Wanting to avoid varying state laws, the federal government is developing its own standards for automated vehicles. The National Highway Traffic Safety Administration in January said it planned to issue guidelines within six months about safe operation of self-driving vehicles and will work with states on model policies to create a “nationally consistent approach to autonomous vehicles.”

The agency recently accepted public comments to help it shape forthcoming guidelines for carmakers and vehicle equipment manufacturers to determine when a technology flaw or malfunction might be considered a safety defect.

“When would we consider vulnerability to a cyberattack to be a defect?” said Paul Laurenza, an attorney and managing member of Dykema Gossett PLLC’s Washington, D.C., office, who works on auto regulatory issues. “That is an area that certainly we wouldn’t have been talking about as a potential recall three or four years ago.”

Laurenza also is chairman of the Connected Vehicle Trade Association, a Plymouth-based organization that represents companies, governments and other entities working on connected vehicle technology.

Historically, he said, states’ vehicle regulations typically focus on driver licensing and vehicle use, because federal safety standards would preempt any set at the state level.

States that regulate beyond how vehicles are used risk contributing to a patchwork of rules, Laurenza said.
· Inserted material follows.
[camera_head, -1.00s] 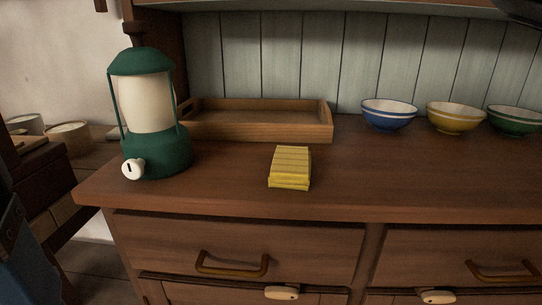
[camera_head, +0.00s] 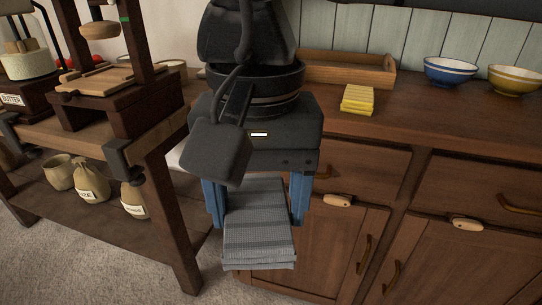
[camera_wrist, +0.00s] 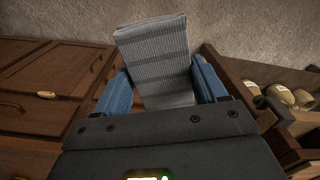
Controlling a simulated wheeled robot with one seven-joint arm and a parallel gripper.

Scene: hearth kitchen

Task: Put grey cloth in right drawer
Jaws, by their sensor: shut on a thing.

That could impede federal regulators’ ability to ensure safety, he said, as well as manufacturers' development of autonomous vehicle technology.

Michigan an industry leader?

Kowall said he hopes Michigan will serve as a model for other states and federal transportation officials navigating the new regulatory and legal issues surrounding driverless vehicles.

The state already is attempting to lead the nation in research and development of automated vehicle technology and mobility. The University of Michigan last year opened a 32-acre test site on its north campus called Mcity, a city simulation that allows for controlled testing of self-driving vehicles in scenarios that range from freeways to traffic circles.

The state, through the Michigan Economic Development Corp. and Michigan Strategic Fund, is a partner in the American Center for Mobility at Willow Run, a former bomber factory during World War II. The 335-acre site will act as a test track.

More recently, a diverse group of companies — automakers Ford Motor Co. and Volvo, tech titan Google Inc., and ride-sharing services Lyft and Uber — joined forces to advocate for public policy regarding self-driving vehicles.

The risk for states wanting to legislate an industry that is still largely conceptual is a lack of uniformity, said Jennifer Dukarski, an attorney with the connected car and autonomous vehicles team for the Butzel Long law firm in Ann Arbor.

As an example, she described a scenario in which a connected or autonomous car traveling between Michigan and Ohio might find different requirements for opting out of data collection just by crossing the state line.

“It’ll create a hodgepodge, but in the interim it makes perfect sense until we get some federal legislation,” she said. “If they want to play in the space, (states are) going to have to come to some sort of agreement of what the rules of the road are.”

The wide-open regulatory environment is posing other challenges, attorneys said.

States such as Michigan are discussing product liability requirements for the makers of connected vehicle equipment, such as lane collision avoidance, blind spot and emergency braking technology, in the event the parts malfunction. And wireless vehicle-to-vehicle connectivity might require automakers to deal with federal telecommunications regulations.

“That’s what makes it a novel practice — that (it) has to be very cross-disciplined in a way that we never thought about in a vehicle,” Dukarski said. “If a widget breaks, it’s harder to tell what line of code when there’s hundreds of millions of lines of code.”

Regulators such as NHTSA are likely to want automakers to voluntarily agree to follow specific rules and standards because the federal rulemaking process could take years, Laurenza said.

That likely won't be fast enough for the industry. Kowall said his goal, especially with his proposed bill to allow autonomous vehicles on Michigan roads for any reason, is to attract new driverless car R&D to the state.

“Everybody’s trying to pick our pockets when it comes to the auto industry,” he said. “We have to make sure that what we do, other states are going to follow suit at some point, because this is going to be an integrated system that eventually is going to go nationwide.”